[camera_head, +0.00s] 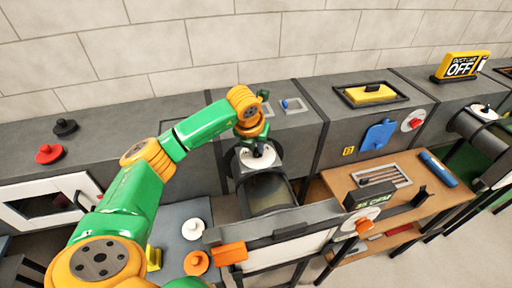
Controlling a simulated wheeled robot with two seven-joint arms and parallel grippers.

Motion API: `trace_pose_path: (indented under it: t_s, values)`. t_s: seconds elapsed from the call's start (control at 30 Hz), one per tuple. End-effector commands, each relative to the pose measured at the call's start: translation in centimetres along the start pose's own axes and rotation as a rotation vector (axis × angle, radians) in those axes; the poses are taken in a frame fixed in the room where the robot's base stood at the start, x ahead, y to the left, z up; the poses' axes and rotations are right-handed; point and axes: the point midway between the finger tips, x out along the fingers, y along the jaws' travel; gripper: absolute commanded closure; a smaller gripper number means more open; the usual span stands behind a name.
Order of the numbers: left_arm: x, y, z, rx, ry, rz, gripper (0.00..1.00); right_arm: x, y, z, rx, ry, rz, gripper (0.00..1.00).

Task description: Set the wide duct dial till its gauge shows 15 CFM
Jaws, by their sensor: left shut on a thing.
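My left gripper (256,149) reaches down onto a white round dial (246,162) on top of a dark grey duct. It is shut on the dial's knob, and its fingers hide most of the knob. A black gauge sign (368,200) on the right shows a small light reading in CFM; the first digit is hard to read, the second looks like 5. I cannot tell from this view whether this gauge belongs to the held dial. My right gripper is not in view.
A second duct at the right carries another white dial (486,114). A sign reading OFF (461,66) stands behind it. A wooden table (330,178) holds a tray of brushes (380,177) and a blue cylinder (438,169). White and orange knobs stand left of the front panel.

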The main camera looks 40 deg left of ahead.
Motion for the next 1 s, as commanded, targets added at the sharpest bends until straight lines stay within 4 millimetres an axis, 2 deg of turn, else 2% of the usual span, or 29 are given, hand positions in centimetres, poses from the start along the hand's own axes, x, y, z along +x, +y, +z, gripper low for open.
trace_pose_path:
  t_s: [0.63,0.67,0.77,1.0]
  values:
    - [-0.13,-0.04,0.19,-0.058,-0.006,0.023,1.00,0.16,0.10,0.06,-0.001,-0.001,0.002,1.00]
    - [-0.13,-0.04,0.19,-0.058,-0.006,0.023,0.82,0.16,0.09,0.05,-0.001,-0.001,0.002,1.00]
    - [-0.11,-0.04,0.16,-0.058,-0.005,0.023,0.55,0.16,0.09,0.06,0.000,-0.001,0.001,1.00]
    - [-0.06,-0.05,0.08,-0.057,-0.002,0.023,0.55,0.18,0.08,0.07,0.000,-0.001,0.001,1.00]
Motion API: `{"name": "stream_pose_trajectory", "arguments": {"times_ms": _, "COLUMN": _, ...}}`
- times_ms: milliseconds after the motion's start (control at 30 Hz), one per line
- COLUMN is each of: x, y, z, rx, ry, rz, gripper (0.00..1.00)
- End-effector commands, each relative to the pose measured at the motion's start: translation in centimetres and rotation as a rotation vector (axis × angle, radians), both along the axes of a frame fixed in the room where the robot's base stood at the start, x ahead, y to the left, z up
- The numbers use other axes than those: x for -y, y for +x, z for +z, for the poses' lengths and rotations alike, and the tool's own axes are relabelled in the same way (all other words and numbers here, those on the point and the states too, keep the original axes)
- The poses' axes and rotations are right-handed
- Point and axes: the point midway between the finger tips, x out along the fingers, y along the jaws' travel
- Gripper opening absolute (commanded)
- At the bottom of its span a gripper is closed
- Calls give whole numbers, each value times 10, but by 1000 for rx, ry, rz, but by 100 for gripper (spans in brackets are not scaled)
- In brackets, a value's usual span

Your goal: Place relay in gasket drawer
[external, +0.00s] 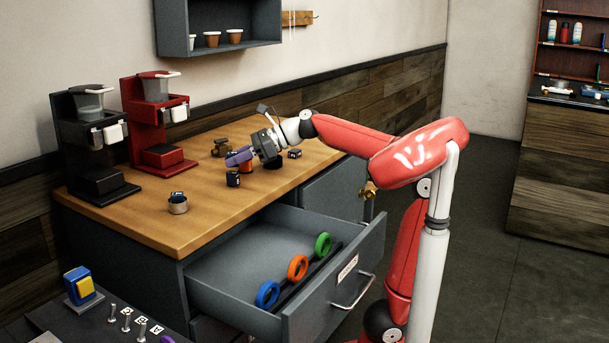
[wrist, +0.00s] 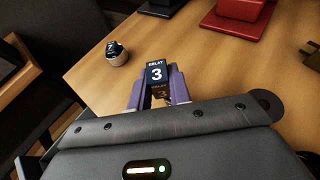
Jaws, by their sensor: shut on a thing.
::::
Task objective:
Find how many lines in the material hold the word "COLUMN" and state that number alone.

Correct response:
2